Greenlighting this updated Red Riding Hood must have seemed like a no-brainer; combine the current trend for modern gothic – angst-ridden vampires and emotionally conflicted werewolves – with the familiar set up of an ever-green fairy tale, a beautiful cast and the director of the teen behemoth Twilight and you’ve got a sure fire winner, right? But, as so often happens, it seems that so much stock has been placed in replicating a seemingly winning formula that no care was taken to ensure that the resulting film had any emotional heart, or even a cohesive narrative.

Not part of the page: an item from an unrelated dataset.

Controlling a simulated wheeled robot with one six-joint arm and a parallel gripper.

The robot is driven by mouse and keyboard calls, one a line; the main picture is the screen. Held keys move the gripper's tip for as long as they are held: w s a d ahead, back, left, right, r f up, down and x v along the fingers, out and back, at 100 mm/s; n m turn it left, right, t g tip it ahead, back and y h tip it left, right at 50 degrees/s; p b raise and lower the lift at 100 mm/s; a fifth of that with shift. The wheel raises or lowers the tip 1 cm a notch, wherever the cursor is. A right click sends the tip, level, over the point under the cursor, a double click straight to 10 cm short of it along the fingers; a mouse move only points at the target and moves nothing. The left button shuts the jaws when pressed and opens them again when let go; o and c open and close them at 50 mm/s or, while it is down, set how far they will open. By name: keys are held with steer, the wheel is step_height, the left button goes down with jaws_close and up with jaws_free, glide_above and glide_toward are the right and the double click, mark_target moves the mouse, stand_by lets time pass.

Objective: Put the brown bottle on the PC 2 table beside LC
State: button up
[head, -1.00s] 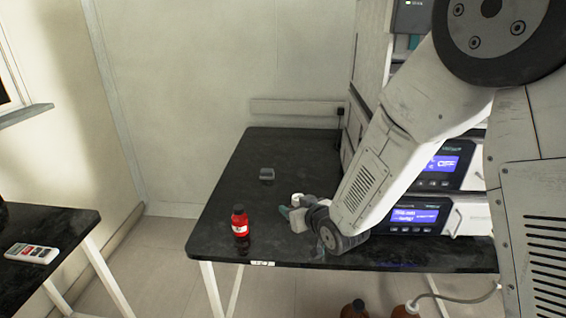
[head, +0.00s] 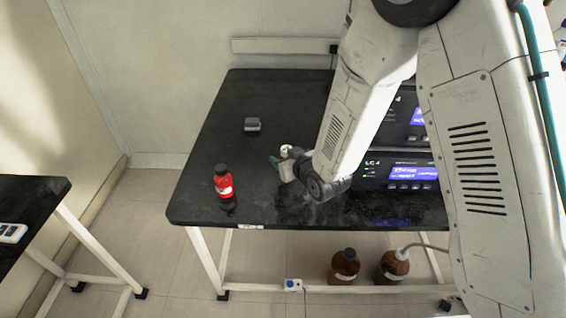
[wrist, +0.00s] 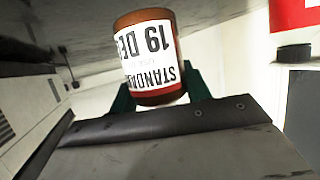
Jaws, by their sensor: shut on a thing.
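A brown bottle (wrist: 150,55) with a white label reading "STANDA…" and "19 DE" is between the green fingers of my gripper (wrist: 158,92) in the wrist view. The gripper is shut on it. In the head view my gripper (head: 281,163) is low over the black table, left of the instruments, with a small white cap (head: 286,149) showing at it. The bottle's body is mostly hidden there. I cannot tell whether its base touches the table. The black table (head: 240,100) carries a stacked instrument marked LC 4 (head: 395,172) at the right.
A red bottle (head: 223,184) with a black cap stands left of my gripper, near the front edge. A small grey box (head: 252,125) lies farther back. Two brown bottles (head: 345,265) (head: 393,265) stand below the table. Another dark table (head: 30,195) is at the left.

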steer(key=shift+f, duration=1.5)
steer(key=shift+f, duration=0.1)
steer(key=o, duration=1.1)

The story is, of course, familiar – even if the sexually charged nature of its telling may not be. Set at an undetermined time in an undetermined country, in a woodland village that looks like it belongs in a Hollywood theme park, its heroine is the beautiful, flaxen-haired Valerie (Amanda Seyfried) who is desperately in love with the rugged Peter (Shiloh Fernandez) but has – to the palpable angst of all concerned – been betrothed to the aristocratic Henry (Max Irons). And if this love triangle, wasn’t traumatic enough, the villagers are under attack from a vicious werewolf – and Valerie’s sister is its latest victim. When legendary werewolf hunter Father Solomon (a scenery chomping Gary Oldman) rides into town, things soon descend into total chaos… but when the real identity of the wolf is revealed, things will never be the same again.
During the awkward, stilted on-stage cast interview that took place before this special screening, Seyfried and her co-stars all explained that they were attracted to the project because of the thrill of reinventing such a classic story in such a clever and unexpected way. If this isn’t just PR fluff, then something has definitely been lost in translation from script to screen; Red Riding Hood is about as mind-numbingly formulaic and obvious as a film can get. But more than that, it’s a complete missed opportunity; the Grimm brothers classic tale has so much potential to be reworked for modern times, so much capacity for genuine spine-tingingling thrills. But David Johnson’s second feature screenplay (after the far better Orphan) bludgeons any nuance or subtlety with cliched dialogue, one-dimensional characters and a dull, listless tone that veers wildly between ye olde worlde (Valerie’s cloak is labelled a ‘harlot’s robe’, and she is subjected to a literal witch hunt) and modern day (various exclamations of ‘omigod’ and some bizarre dirty dancing at a village party) that sucks the life – and the credibility – out of even the normally reliable members of the cast.
And if this wasn’t all bad enough, everyone involved takes the whole thing so damn seriously that it just compounds the problems. The fact that Father Solomon locks all those he suspects of being the werewolf in a giant elephant; that the victims of the werewolf look as though they have suffered no more than a papercut and that the beast itself looks like it was made out of some sticky back plastic and a couple of old cushions – had they been played with a bit of tongue in cheek fun, they could have given the films some moments of comedy. But no one seems to realize just what a pantomime they are in, and their stony faced performances means the audience is forced to try and take it seriously. Which is impossible.
Simply put, this is Twilight with even less bite, a dismal attempt at updating a classic fairy story and a film that wastes everything that could have made it good. And with a slew of fairy tales heading for cinemas over the coming months, the best we can hope for is that it’s not an omen of things to come.